*Aim of the exercise:*
Return the lines from the line containing "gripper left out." through the line containing "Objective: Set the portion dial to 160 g" exactly. No other line should appear in the answer.

#### Given material

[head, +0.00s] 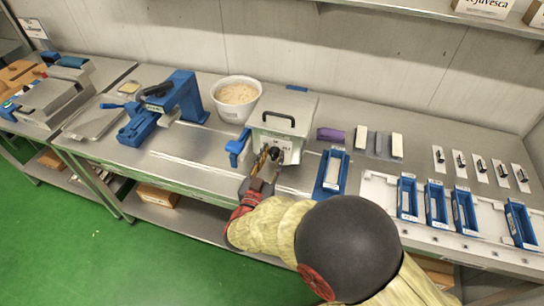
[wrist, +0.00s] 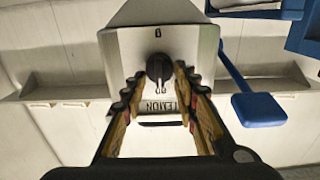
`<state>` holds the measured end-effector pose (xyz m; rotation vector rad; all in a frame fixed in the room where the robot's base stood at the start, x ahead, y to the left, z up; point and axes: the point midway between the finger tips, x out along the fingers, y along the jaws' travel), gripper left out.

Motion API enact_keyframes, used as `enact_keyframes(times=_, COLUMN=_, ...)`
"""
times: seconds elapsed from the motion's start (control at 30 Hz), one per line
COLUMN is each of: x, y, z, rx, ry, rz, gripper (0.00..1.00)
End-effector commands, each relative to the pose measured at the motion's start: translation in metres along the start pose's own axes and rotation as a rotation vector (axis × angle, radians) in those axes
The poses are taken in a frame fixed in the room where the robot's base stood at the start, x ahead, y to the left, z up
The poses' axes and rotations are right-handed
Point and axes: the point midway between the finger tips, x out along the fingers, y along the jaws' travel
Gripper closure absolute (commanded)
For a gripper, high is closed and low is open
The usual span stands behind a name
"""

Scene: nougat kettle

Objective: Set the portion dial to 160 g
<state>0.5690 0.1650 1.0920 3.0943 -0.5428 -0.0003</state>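The portion dial is a black knob (wrist: 158,68) on the front plate (wrist: 205,50) of a grey metal machine (head: 285,115). The knob also shows in the head view (head: 274,153), partly hidden by my gripper. My gripper (wrist: 157,80) is open, with one finger on each side of the knob. The right finger is close to the knob; I cannot tell whether it touches. A gap shows at the left finger. In the head view my gripper (head: 265,162) is at the machine's front. A small mark sits on the plate beyond the knob, too small to read surely.
A blue lever (head: 238,148) sticks out beside the machine and shows at right in the wrist view (wrist: 258,108). A blue tray (head: 331,175) stands right of the machine. A white bowl of pale mass (head: 238,113) stands behind left. The bench front left of the machine is clear.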

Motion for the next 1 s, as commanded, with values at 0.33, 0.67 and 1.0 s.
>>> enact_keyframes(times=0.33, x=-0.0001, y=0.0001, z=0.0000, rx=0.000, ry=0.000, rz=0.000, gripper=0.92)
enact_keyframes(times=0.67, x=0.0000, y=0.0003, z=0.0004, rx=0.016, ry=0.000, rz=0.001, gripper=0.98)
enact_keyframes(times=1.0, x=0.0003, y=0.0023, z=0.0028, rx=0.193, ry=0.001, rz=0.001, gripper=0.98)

########

*Solution to the exercise:*
`<state>` holds the measured end-effector pose (xyz m; rotation vector rad; all in a frame fixed in the room where the robot's base stood at the start, x ahead, y to the left, z up; point and axes: the point midway between the finger tips, x out along the fingers, y along the jaws' travel), gripper left out.

Motion API enact_keyframes, used as `enact_keyframes(times=_, COLUMN=_, ...)`
"""
times: seconds elapsed from the motion's start (control at 30 Hz), one per line
COLUMN is each of: x, y, z, rx, ry, rz, gripper (0.00..1.00)
End-effector commands, each relative to the pose measured at the motion's start: translation in metres along the start pose's own axes and rotation as a rotation vector (axis × angle, radians) in those axes
The poses are taken in a frame fixed in the room where the robot's base stood at the start, x ahead, y to the left, z up
The poses' axes and rotations are right-handed
Point and axes: the point midway between the finger tips, x out along the fingers, y along the jaws' travel
Gripper closure absolute (commanded)
For a gripper, high is closed and low is open
The usual span stands behind a name
"""

Scene: nougat kettle

Objective: Set the portion dial to 160 g

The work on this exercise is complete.